Raw data →
★ ★ ★ ★ ★ ★ ★

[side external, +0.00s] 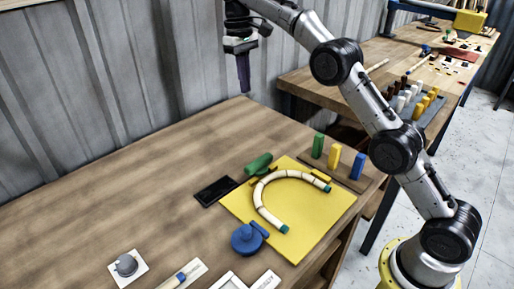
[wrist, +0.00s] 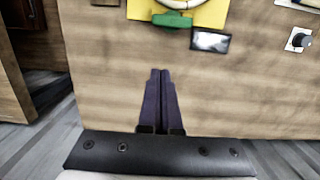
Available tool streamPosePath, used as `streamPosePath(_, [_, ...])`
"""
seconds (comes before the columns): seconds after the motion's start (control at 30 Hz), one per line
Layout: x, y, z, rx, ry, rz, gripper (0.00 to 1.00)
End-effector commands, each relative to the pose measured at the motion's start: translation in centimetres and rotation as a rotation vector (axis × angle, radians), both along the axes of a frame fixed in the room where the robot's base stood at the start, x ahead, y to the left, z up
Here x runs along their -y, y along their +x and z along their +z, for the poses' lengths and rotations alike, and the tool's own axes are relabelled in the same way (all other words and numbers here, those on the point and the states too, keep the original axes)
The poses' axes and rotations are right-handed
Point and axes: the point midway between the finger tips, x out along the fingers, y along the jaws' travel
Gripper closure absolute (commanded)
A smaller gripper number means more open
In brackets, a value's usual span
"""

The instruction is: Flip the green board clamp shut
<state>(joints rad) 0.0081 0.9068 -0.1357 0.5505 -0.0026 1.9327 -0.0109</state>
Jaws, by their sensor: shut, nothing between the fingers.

★ ★ ★ ★ ★ ★ ★

Exercise objective →
The required output is an exact reproduction of the lines starting at the one that contains "End-effector commands, each" and ending at the one that contains "Gripper closure absolute (commanded)". Both boundary lines belong to it.

Finished task →
End-effector commands, each relative to the pose measured at the motion's start: translation in centimetres and rotation as a rotation vector (axis × angle, radians), both along the axes of a frame fixed in the room where the robot's base stood at the start, x ahead, y to the left, z up
Here x runs along their -y, y along their +x and z along their +z, for the poses' lengths and rotations alike, and the tool's own axes are relabelled in the same way (all other words and numbers here, those on the point and the states too, keep the original axes)
The poses' axes and rotations are right-handed
Point and axes: the point midway between the finger tips, x out along the fingers, y along the jaws' travel
Gripper closure absolute (commanded)

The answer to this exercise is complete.